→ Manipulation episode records
◇ ◇ ◇

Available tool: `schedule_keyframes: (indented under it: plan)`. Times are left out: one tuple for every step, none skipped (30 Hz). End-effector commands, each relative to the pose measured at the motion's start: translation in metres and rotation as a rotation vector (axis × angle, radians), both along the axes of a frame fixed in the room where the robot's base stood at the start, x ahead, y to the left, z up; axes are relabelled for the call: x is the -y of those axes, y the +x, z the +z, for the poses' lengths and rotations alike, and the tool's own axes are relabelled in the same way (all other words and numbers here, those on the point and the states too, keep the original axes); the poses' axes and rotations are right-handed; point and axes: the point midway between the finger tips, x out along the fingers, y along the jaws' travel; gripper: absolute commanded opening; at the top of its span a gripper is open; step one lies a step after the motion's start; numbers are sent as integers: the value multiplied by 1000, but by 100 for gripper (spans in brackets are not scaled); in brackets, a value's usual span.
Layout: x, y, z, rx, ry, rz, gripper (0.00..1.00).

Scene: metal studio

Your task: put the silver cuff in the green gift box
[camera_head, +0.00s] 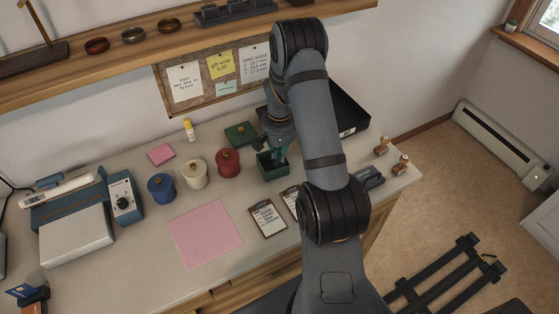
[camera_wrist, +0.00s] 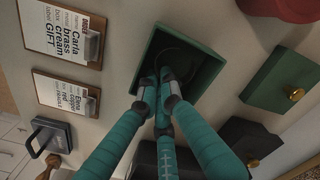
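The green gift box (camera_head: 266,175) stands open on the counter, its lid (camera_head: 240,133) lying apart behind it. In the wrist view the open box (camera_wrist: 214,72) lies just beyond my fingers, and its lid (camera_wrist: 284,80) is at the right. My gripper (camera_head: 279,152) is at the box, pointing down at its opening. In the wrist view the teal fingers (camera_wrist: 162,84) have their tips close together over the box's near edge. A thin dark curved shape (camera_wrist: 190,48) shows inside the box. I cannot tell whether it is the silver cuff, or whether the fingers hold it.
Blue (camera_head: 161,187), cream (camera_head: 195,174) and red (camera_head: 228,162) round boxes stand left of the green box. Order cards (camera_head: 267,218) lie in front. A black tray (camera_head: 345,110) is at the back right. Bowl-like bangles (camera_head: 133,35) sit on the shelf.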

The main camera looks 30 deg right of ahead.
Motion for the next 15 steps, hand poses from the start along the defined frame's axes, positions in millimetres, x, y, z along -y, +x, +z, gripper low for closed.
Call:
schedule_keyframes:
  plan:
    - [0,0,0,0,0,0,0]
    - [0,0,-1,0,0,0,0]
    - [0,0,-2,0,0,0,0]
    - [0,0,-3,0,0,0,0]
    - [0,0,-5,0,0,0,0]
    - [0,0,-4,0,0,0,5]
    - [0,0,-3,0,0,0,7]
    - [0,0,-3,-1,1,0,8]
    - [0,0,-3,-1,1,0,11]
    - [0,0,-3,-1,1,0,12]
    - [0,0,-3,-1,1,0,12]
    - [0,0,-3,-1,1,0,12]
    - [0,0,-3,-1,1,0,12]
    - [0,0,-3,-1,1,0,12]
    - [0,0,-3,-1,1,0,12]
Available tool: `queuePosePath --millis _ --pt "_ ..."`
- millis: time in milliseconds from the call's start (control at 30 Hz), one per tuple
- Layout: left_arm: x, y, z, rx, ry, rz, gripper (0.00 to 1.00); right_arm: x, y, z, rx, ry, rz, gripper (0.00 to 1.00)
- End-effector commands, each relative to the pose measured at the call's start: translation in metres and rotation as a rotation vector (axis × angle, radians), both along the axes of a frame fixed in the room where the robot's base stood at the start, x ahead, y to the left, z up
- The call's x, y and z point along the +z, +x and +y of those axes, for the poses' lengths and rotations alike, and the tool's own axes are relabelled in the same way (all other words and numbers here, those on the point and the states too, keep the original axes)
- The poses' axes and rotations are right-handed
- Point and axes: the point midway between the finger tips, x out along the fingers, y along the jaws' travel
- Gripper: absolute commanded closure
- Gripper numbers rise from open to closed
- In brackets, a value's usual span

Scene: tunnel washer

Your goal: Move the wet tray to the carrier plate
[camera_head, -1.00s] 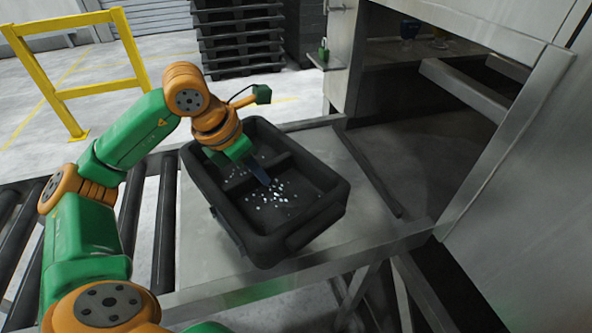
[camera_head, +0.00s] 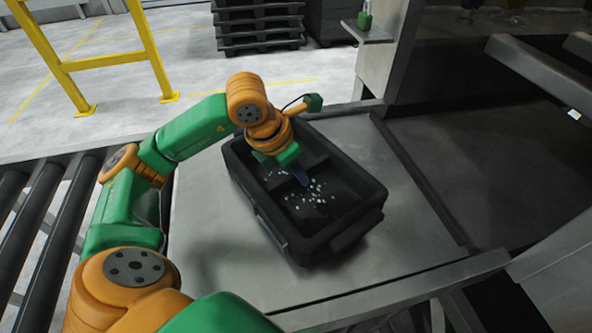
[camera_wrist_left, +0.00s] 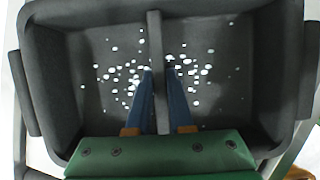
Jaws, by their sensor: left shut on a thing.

◇ ◇ ◇

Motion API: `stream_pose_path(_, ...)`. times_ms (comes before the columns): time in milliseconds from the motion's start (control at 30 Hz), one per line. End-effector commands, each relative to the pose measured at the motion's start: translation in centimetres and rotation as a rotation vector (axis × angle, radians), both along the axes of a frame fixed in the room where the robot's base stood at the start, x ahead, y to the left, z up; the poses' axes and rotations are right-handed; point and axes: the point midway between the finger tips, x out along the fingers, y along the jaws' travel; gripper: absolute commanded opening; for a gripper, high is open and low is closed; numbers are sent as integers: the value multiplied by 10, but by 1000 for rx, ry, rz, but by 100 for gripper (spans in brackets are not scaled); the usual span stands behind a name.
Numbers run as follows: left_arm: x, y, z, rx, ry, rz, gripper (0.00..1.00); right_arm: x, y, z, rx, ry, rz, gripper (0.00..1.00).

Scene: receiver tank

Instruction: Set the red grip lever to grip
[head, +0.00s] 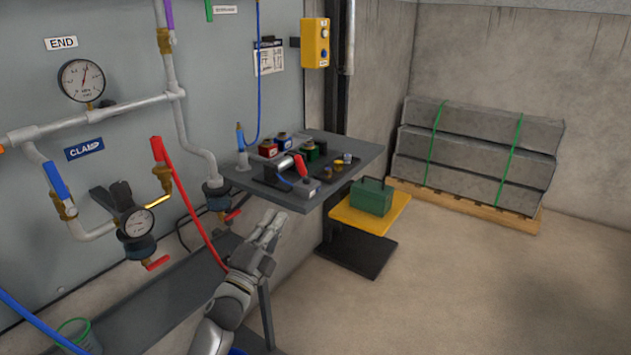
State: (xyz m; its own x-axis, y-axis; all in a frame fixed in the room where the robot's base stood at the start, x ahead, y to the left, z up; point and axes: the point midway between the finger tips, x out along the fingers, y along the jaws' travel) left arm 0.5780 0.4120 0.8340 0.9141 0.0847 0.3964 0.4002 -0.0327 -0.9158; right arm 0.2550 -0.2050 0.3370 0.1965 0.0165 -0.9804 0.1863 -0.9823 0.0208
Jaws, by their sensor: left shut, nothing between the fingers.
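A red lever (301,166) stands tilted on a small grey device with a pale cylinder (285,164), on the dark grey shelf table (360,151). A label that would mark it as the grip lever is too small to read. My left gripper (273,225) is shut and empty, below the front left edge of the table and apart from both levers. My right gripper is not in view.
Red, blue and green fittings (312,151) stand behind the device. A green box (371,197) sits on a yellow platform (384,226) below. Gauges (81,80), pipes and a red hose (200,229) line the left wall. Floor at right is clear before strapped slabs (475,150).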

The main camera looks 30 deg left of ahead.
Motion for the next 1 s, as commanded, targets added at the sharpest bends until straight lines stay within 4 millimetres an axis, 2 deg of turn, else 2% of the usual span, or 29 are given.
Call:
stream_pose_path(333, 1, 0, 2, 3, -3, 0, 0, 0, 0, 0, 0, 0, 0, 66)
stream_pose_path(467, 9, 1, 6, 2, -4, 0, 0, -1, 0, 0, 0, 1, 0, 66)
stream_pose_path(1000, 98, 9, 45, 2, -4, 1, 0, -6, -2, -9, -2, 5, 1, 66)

◇ ◇ ◇

Find the lines above holding the word "Layout" and show them.

→ Expected output
Layout: x, y, z, rx, ry, rz, gripper (0.00..1.00).
- Layout: left_arm: x, y, z, rx, ry, rz, gripper (0.00 to 1.00); right_arm: x, y, z, rx, ry, rz, gripper (0.00 to 1.00)

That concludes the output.